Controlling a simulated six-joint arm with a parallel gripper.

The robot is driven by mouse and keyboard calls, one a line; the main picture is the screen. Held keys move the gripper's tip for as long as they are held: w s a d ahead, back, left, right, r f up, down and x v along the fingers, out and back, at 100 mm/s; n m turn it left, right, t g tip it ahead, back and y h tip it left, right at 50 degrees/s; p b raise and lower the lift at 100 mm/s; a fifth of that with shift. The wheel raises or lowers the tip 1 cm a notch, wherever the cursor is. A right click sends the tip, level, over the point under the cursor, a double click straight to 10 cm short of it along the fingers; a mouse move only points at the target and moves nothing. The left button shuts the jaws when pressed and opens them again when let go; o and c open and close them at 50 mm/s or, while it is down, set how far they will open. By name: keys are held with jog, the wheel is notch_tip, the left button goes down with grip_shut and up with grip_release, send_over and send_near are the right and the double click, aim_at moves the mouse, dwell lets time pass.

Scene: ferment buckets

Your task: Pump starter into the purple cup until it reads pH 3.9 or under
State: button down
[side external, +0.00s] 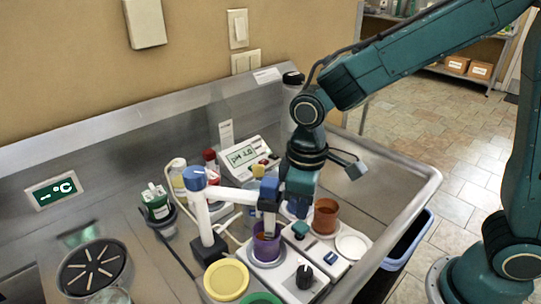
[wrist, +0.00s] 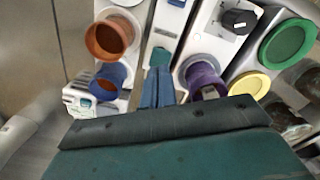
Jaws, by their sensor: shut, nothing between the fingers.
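The purple cup (side external: 268,252) holds brownish liquid and sits on a white unit, under a blue-capped probe arm (side external: 233,194). It also shows in the wrist view (wrist: 200,78), right of my fingers. The pH meter (side external: 246,153) behind it has a greenish display that seems to read about pH 4.0; the digits are small. My gripper (side external: 299,208) is shut and empty, pointing down just above and behind a green button (side external: 300,229) right of the purple cup. In the wrist view, the closed fingertips (wrist: 159,72) are close to this button (wrist: 160,57); I cannot tell whether they touch.
An orange-brown cup (side external: 326,217) stands right of my gripper. A blue cup (wrist: 111,77) shows beside it in the wrist view.

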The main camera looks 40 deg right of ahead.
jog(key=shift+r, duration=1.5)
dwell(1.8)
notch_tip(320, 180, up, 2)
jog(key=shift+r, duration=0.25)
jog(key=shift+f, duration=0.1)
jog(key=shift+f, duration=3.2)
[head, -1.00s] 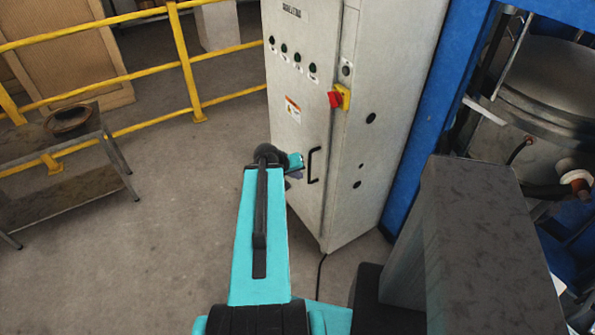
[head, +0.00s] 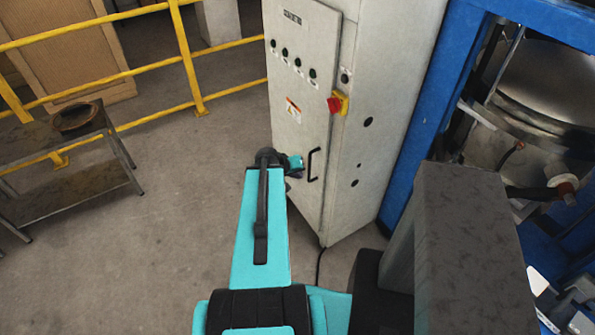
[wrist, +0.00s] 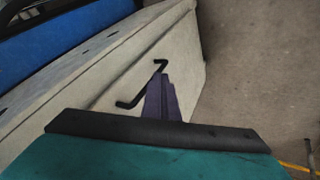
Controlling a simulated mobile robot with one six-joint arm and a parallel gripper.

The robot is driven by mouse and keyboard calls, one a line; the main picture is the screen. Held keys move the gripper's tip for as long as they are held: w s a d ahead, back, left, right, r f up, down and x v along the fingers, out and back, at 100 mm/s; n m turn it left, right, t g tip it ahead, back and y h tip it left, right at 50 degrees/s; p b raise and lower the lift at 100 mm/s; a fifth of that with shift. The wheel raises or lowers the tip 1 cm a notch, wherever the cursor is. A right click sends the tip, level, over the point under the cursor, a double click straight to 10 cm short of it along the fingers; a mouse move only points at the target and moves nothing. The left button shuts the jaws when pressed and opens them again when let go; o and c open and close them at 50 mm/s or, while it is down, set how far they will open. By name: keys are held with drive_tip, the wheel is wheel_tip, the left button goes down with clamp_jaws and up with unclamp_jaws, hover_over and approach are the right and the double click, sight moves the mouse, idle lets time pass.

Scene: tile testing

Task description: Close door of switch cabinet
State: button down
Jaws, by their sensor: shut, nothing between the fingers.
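The switch cabinet (head: 368,75) is a tall light grey box in the head view. Its door (head: 291,110) carries several dark buttons and a warning label, and it appears flush or nearly flush with the frame. The black door handle (head: 313,164) is near the door's right edge; it also shows in the wrist view (wrist: 130,104). My gripper (head: 296,172) is just left of the handle in the head view. In the wrist view its dark purple fingers (wrist: 161,100) are together in front of the door beside the handle. I cannot tell whether they touch the door.
A red and yellow switch (head: 338,103) sticks out at the cabinet's front edge. A yellow railing (head: 185,60) runs behind at the left. A metal table (head: 70,160) with a brown dish stands far left. A blue machine frame (head: 428,120) stands right of the cabinet.

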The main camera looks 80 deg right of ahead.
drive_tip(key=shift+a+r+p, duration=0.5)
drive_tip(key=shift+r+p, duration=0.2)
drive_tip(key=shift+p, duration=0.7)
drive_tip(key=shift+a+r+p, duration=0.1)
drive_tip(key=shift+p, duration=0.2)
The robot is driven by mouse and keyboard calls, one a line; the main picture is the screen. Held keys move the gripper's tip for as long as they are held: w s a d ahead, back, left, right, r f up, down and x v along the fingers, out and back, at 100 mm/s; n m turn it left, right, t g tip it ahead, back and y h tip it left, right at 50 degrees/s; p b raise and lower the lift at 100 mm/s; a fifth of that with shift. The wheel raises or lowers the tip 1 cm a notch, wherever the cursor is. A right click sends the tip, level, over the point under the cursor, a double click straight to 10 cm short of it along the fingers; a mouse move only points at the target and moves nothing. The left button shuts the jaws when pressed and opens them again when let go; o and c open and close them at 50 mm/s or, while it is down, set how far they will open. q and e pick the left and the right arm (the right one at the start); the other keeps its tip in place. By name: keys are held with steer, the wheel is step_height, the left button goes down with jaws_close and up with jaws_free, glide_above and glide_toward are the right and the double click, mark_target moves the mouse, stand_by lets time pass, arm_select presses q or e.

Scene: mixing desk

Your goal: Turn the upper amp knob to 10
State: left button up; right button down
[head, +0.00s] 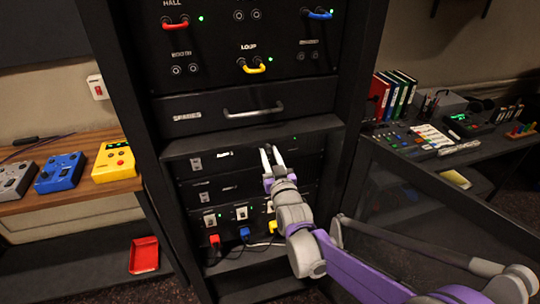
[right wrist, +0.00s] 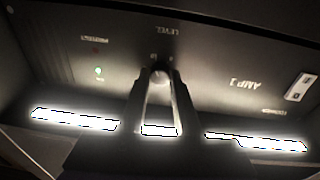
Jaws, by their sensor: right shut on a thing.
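The upper amp, labelled AMP 1 (head: 224,154), is a black panel in the rack below the drawer, and it fills the right wrist view (right wrist: 215,65) upside down. Its knob (right wrist: 160,72) sits by the LEVEL label. My right gripper (head: 269,152) reaches up to this panel. In the right wrist view my right gripper (right wrist: 160,78) has its two fingers shut on the knob, one on each side. The fingers hide most of the knob, and I cannot read its pointer or scale. My left gripper is not in view.
A drawer marked SPARES (head: 187,117) with a bar handle (head: 253,111) is just above the amp. Lower rack units have red (head: 215,239), blue and yellow plugs with hanging cables. A dark glass door (head: 430,205) stands open to the right, behind my arm.

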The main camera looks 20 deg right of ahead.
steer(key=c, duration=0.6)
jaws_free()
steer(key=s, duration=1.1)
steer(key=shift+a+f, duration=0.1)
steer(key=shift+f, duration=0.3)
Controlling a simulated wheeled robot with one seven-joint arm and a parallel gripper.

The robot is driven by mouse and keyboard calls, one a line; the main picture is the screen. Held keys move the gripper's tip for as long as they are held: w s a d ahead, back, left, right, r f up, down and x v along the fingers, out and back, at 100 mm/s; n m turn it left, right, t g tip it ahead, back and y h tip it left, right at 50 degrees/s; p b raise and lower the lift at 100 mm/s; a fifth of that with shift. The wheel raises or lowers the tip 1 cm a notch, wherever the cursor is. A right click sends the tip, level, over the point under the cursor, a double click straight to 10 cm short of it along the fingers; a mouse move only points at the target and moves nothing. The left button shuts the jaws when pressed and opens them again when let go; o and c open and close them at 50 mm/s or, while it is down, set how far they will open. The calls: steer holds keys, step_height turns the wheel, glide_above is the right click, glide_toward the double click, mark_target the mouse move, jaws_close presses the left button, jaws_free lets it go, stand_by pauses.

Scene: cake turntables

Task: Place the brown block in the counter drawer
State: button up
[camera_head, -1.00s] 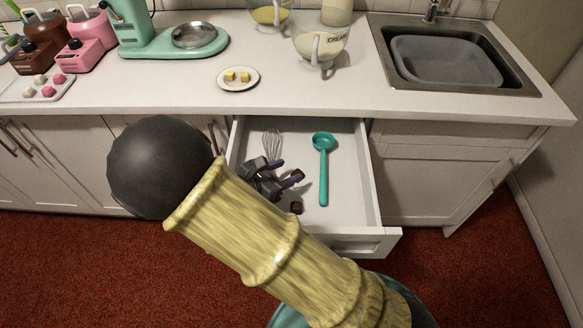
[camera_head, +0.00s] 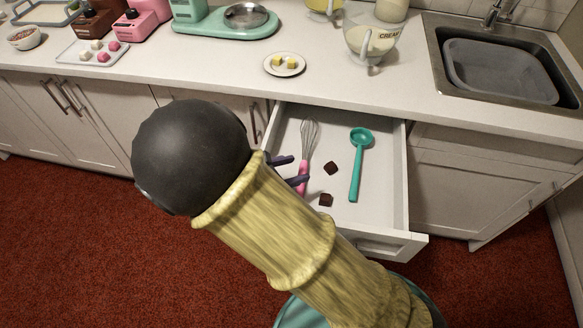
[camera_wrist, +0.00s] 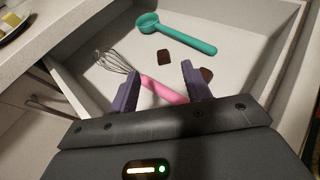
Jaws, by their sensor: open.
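The counter drawer (camera_head: 395,190) is open. Two brown blocks lie on its floor: one brown block (camera_head: 331,168) between the whisk and the ladle, and another brown block (camera_head: 326,200) nearer the drawer front. Both also show in the wrist view, the first (camera_wrist: 163,57) beyond my fingers and the second (camera_wrist: 207,74) just past the right finger, partly hidden by it. My gripper (camera_wrist: 158,88) is open and holds nothing. It is over the left part of the drawer, above the whisk's pink handle; my arm hides part of it in the head view (camera_head: 297,171).
A whisk (camera_head: 309,145) and a teal ladle (camera_head: 360,150) lie in the drawer. The counter above carries a plate (camera_head: 285,71) with yellow cubes, a glass jug (camera_head: 371,45), a teal scale (camera_head: 225,28), and a tray (camera_head: 93,59) with pink and white pieces. A sink (camera_head: 500,70) is at right.

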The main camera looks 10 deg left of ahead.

------------------------

What is expected: Using the data above, extract exactly the lines from the one containing "State: button up" through the one containing "[camera_wrist, +0.00s]". Pictures are left out.

Task response:
State: button up
[camera_head, -1.00s] 
[camera_head, +0.00s] 
[camera_wrist, +0.00s] 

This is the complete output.